As you're new to recording I'd suggest this book Guerilla Home Recording: How to Get Great Sound from Any Studio. It's £8.75 from Amazon. It assumes you know little or nothing about recording and it's aimed specifically at people who are recording in anything other than custom built studios using anything other than cutting edge equipment. That describes me and very likely 95% of other home recordists.

Share this post


Link to post
Share on other sites

mixing with headphones (to me) is tough: i fatigue quickly wearing them for an extended period of time, and they are bass heavy to start with... :)

 

Monitors give you (hopefully) an accurate representation of what you've tracked, and help you identify where re-tracking/EQ/tweaking is needed. Listen to a bunch with a recording/mix you are familiar with, and choose best ones your budget will allow.

 

I have Alesis M1Active 620s, and they're nice while not too much $$.

 

hope this helps,

Don

Share this post


Link to post
Share on other sites

Mixing with headphones is a big no-no. Headphones will warp your sense of space, especially if you do any cool stereo panning.

 

Headphones are good for tracking and fun as a reference when listening to final mixes.

Share this post


Link to post
Share on other sites

Personally, I think you'll get more mileage out of learning your current equipment, experimenting, and exploring all the elements of mixing with a critical ear than from just buying some monitors. Studio monitors aren't a magic cure, and their sound reproduction qualities vary from example to example just as headphones do.

 

The slow accumulation of knowledge about things and techniques on the "capture" side (rooms, mics, all the stuff in your signal chain) and then all the things you can do to what you capture (e.q., panning, reverb, compression and on and on...) is what matters most. You can do all that with monitors of course, but a decent/good pair of headphones is perfectly fine for learning to really listen and tweak, day or night (and often preferable for focusing your attention, imho).

Share this post


Link to post
Share on other sites

Great points clayville, but would you do you even 80% of your final mixing with just headphones?
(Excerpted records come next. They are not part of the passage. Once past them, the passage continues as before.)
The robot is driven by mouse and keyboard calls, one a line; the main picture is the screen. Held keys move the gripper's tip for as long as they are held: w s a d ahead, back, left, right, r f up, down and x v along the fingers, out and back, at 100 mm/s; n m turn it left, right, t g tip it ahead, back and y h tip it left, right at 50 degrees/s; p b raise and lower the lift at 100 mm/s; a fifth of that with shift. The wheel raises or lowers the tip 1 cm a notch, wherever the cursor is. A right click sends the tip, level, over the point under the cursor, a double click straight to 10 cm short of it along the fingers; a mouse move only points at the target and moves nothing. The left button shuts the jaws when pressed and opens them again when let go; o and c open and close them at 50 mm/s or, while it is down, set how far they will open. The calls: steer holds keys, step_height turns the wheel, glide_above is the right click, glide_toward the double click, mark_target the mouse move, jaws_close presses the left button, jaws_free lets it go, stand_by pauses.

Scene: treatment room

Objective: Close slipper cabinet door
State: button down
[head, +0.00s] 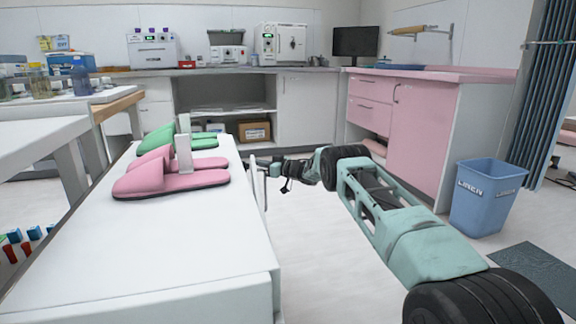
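The slipper cabinet (190,245) is the low white cabinet in the left foreground. Pink slippers (150,182) and green slippers (160,143) lie on its top. A thin white panel with a handle-like bar (256,184) shows at its right side, seen nearly edge-on; it looks like the cabinet door, but how far it stands open is hard to tell. My arm reaches in from the lower right, and my gripper (268,164) is beside that panel, near its upper part. Whether it touches the panel is unclear. The fingers are small and dark, and their opening does not show clearly.
Clear floor (325,255) lies to the cabinet's right. A blue linen bin (486,197) stands at the right, in front of a pink cabinet (420,125). Counters with equipment line the back wall. A white table (40,140) stands at the left.

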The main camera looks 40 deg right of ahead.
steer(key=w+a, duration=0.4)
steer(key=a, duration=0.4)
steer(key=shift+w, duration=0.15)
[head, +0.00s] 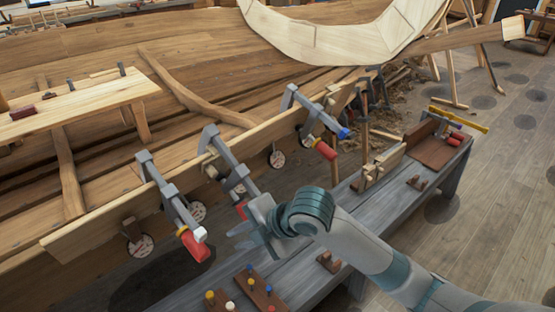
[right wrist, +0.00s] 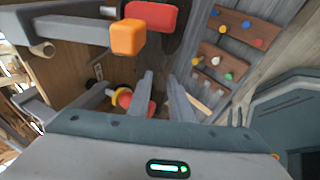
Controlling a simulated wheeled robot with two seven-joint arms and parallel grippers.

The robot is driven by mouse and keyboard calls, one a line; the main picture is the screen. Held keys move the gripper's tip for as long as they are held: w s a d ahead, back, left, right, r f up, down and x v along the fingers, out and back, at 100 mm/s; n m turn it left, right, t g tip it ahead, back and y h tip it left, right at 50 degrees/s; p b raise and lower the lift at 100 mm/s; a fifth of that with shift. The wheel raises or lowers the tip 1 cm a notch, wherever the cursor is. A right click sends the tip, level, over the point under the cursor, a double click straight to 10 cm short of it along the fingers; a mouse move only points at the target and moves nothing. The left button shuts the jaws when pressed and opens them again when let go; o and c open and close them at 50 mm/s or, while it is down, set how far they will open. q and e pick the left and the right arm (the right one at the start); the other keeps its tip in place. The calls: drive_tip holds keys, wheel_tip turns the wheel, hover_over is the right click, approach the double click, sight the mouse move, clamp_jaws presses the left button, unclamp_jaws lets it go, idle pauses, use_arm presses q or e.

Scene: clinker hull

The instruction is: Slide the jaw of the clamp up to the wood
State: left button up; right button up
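Three grey bar clamps with red handles sit along the plank (head: 95,222) on the hull. The left clamp (head: 165,185) has a white end, and the right clamp (head: 300,100) a blue end. The middle clamp (head: 222,150) is partly hidden by my right gripper (head: 236,238), which is beside its red handle (head: 242,208). In the right wrist view, a red handle (right wrist: 152,15) with an orange end (right wrist: 127,37) is ahead of the right gripper (right wrist: 160,76). Its fingers are apart with nothing visible held. My left gripper is out of view.
A grey bench (head: 290,275) runs below the clamps, bearing wooden racks with coloured pegs (head: 262,290). They also show in the right wrist view (right wrist: 213,65). Farther along the bench are wooden blocks and a yellow-handled tool (head: 458,120). Open floor (head: 490,210) lies to the right.

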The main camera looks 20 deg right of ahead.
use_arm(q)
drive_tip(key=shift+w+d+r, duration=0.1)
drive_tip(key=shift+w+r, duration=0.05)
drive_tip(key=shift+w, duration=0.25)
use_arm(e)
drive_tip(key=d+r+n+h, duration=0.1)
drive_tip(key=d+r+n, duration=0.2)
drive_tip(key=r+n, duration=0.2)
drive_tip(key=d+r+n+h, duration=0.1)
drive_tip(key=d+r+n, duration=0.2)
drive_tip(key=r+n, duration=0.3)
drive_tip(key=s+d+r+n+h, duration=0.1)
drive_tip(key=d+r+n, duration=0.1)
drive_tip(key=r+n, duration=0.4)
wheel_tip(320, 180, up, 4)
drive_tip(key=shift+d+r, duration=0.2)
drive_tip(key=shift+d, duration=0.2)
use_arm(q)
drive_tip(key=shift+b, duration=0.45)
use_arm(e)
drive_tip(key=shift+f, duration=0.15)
I stand firm that with headphones you lose sight on how the whole mix sounds. Monitors will give you the big picture.

Share this post


Link to post
Share on other sites

I've never mixed on headphones but I haven't always mixed on proper monitors either. Before I got monitors I used fairly good Hi-Fi speakers and although my stuff sounded good to me on those there was always something not quite right when I played my CD's on other peoples systems or in the car. It came as a surprise to me how bad my stuff sounded on the new monitors and I was quite depressed about it. I went back to my old recordings and found myself stripping out compression plugins, using less reverb and going for a much clearer sound than I had previously. I wouldn't say that my recordings are release quality now but they certainly sound better to me. Even so, I wouldn't say that everyone should do it my way. If headphones or PC speakers get the job done for you and you're happy with the result, you're done.

Share this post


Link to post
Share on other sites

Great points clayville, but would you do you even 80% of your final mixing with just headphones? I stand firm that with headphones you lose sight on how the whole mix sounds. Monitors will give you the big picture.

 

Well, I'd say it depends on what the beginning home-recordist is really trying to do. Is he just recording himself on guitar and hoping to learn how to get a 'good' sound? Is he playing along to backing tracks or other pre-mixed sources (drum machines, loops, etc) where he has no (or little) control over the sound of the underlying elements? Is he trying to do quick captures for song demo purposes? Or placing mics all over the band room to try and capture rehearsal? or something else entirely?

 

I'm just saying that for a beginner, using something like the o.p.'s Zoom with a host of built-in DSP effects, there's probably more value toward achieving better results in really learning what he has already than in dropping more coin on decent studio monitors.

 

In my self-taught case, I've now made hundreds of home-recorded hobby projects using all of those methods above and I learn something new almost every time, dealing mostly with just a lead guitar layer but often more. My intent isn't to make a relase-ready commercial cut on my home stuff, but 95% of them were mixed on a trusty pair of Sennheiser HD 280 Pro headphones - decent, but not outrageously expensive. Anyway, those mixes don't seem to suffer too much no matter what the playback circumstances. Of course they sound a bit different on my iPod than they do on my home system or in my car -- or through the older Tannoy PBM-8 studio monitors I picked up fairly recently. But so does Steely Dan. It seems to me that learning How to mix on whatever equipment you have is a better value that upgrading your equipment and hoping your mixes will instantly sound better as a result.

 

That said... get the best equipment you can afford!

Share this post


Link to post
Share on other sites
Guest BentonC

I would also highly recommend Etymotic ER-4 headphones. This is the only headphone that I have ever been exposed to that were sufficient for mixing: http://www.etymotic.com/ephp/er4.aspx (The ER-4S models are the ones)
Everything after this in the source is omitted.